Automaton Constrained Q-Learning
Anastasios Manganaris, Vittorio Giammarino, Ahmed H. Qureshi
TL;DR
ACQL tackles learning for temporally extended robotic tasks with evolving safety constraints by marrying automaton-guided progress with goal-conditioned Q-learning. It introduces an augmented product CMDP where automaton states, subgoals, and safety constraints are integrated, and enforces safety via a minimum-safety objective rather than long-horizon costs. The method densifies sparse LTL-derived rewards through subgoal relabeling (HER) and guarantees convergence of the learned value functions under mild conditions.
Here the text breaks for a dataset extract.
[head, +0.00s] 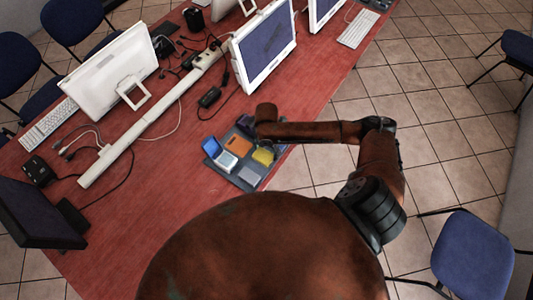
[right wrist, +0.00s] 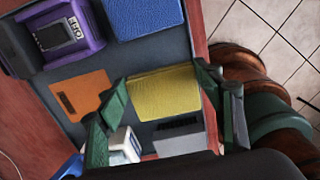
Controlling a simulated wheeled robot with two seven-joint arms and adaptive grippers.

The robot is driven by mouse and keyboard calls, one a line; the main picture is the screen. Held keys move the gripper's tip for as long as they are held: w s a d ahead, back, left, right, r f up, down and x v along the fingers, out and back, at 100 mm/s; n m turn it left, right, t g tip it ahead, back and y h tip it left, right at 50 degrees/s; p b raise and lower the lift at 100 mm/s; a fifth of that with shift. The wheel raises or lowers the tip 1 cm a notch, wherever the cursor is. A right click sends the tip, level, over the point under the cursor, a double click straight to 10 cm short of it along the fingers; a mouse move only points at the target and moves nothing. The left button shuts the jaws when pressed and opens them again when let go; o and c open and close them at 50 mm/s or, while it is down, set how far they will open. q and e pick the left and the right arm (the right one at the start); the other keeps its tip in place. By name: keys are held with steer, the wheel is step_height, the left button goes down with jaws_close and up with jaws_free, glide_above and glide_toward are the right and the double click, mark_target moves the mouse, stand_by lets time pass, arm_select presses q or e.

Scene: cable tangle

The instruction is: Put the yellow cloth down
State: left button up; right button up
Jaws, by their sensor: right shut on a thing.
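The yellow cloth (right wrist: 165,94) is a folded, flat rectangle between the two green fingers of my right gripper (right wrist: 160,80) in the right wrist view. The gripper is shut on it. Its lower edge is close to a grey item, and I cannot tell whether the cloth touches the mat below. In the head view the yellow cloth (head: 263,157) shows over the right part of the dark mat, near the table's edge. My right wrist hides most of the gripper there. My left gripper is not in view.
The dark grey mat (right wrist: 62,108) carries an orange card (right wrist: 82,95), a purple device (right wrist: 70,35), a blue cloth (right wrist: 143,15) and a grey item (right wrist: 180,138). A blue-and-white object (head: 218,152) is at its left. Monitors and cables fill the red table's (head: 160,215) far side.

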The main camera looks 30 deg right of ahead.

Empirical results on multiple continuous-control tasks and a real UR5e deployment show ACQL outperforms baselines like RM and LOF, with ablations confirming the essential role of the minimum-safety formulation and subgoal relabeling for robust, scalable LTL-compliant robotic control.
Abstract
Real-world robotic tasks often require agents to achieve sequences of goals while respecting time-varying safety constraints. However, standard Reinforcement Learning (RL) paradigms are fundamentally limited in these settings. A natural approach to these problems is to combine RL with Linear-time Temporal Logic (LTL), a formal language for specifying complex, temporally extended tasks and safety constraints. Yet, existing RL methods for LTL objectives exhibit poor empirical performance in complex and continuous environments. As a result, no scalable methods support both temporally ordered goals and safety simultaneously, making them ill-suited for realistic robotics scenarios. We propose Automaton Constrained Q-Learning (ACQL), an algorithm that addresses this gap by combining goal-conditioned value learning with automaton-guided reinforcement. ACQL supports most LTL task specifications and leverages their automaton representation to explicitly encode stage-wise goal progression and both stationary and non-stationary safety constraints. We show that ACQL outperforms existing methods across a range of continuous control tasks, including cases where prior methods fail to satisfy either goal-reaching or safety constraints. We further validate its real-world applicability by deploying ACQL on a 6-DOF robotic arm performing a goal-reaching task in a cluttered, cabinet-like space with safety constraints. Our results demonstrate that ACQL is a robust and scalable solution for learning robotic behaviors according to rich temporal specifications.